## The problem
Scan the lines and state how many carry "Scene". Leave out everything but the number.

BEGIN Excerpted records

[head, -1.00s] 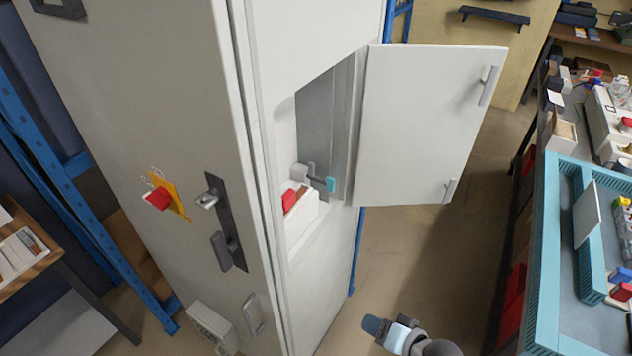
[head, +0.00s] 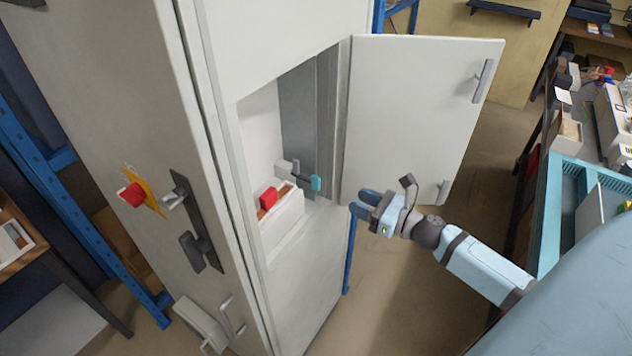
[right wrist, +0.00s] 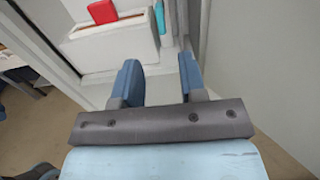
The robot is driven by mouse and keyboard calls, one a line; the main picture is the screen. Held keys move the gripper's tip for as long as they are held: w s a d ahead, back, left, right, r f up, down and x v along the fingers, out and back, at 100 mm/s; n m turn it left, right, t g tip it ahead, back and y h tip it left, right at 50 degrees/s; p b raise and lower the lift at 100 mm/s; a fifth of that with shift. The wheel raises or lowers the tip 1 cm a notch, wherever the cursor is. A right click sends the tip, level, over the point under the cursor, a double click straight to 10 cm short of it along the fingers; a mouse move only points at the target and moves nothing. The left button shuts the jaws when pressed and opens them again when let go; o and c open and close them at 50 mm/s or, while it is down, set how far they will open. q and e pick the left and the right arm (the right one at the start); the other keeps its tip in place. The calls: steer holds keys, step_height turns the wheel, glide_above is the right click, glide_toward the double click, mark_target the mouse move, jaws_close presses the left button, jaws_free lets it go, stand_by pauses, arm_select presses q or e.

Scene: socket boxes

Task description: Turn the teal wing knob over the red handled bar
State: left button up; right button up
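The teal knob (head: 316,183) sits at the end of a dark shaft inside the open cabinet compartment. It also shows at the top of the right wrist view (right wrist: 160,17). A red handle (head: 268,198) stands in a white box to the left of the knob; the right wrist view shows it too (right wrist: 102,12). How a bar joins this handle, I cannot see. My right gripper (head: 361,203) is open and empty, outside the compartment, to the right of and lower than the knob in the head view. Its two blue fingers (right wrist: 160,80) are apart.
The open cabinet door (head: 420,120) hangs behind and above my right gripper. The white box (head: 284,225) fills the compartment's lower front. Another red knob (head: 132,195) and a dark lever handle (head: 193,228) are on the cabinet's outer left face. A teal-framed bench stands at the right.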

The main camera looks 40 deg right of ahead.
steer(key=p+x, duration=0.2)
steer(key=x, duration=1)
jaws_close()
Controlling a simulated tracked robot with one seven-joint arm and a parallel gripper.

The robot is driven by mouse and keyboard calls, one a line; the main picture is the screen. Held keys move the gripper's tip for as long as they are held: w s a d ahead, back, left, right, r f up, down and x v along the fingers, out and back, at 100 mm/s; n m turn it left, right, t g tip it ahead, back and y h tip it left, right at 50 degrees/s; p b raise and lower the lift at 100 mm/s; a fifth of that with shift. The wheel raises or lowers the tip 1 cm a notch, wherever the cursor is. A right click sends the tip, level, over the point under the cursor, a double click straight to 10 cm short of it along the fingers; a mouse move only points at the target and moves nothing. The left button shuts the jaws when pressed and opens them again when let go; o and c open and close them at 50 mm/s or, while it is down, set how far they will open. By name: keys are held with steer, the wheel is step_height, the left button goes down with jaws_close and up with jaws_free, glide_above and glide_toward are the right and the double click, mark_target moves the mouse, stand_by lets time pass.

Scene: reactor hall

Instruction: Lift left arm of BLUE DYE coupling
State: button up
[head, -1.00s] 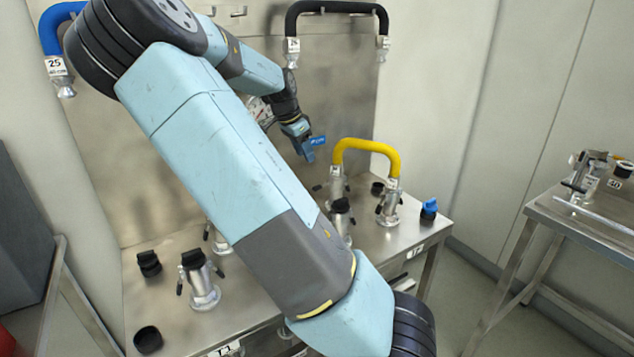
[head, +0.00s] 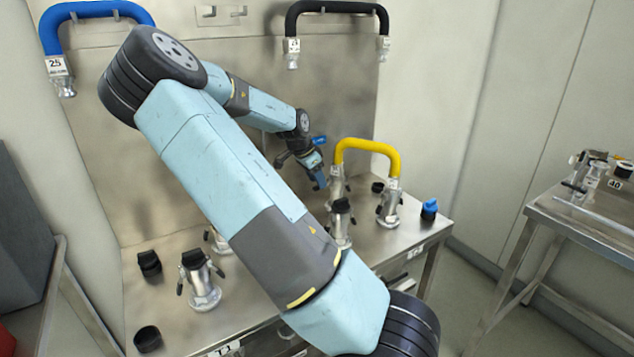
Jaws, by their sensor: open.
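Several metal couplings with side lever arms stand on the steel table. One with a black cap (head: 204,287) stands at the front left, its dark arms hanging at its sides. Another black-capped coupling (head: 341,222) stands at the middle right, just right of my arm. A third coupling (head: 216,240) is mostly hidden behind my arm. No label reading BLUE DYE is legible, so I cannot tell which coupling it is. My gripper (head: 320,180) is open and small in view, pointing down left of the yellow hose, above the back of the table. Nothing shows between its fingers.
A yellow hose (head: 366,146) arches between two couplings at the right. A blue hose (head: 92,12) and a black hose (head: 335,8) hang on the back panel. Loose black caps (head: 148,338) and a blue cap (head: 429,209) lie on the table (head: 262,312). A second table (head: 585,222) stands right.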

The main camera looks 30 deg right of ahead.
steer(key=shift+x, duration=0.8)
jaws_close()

END Excerpted records

## Task answer
2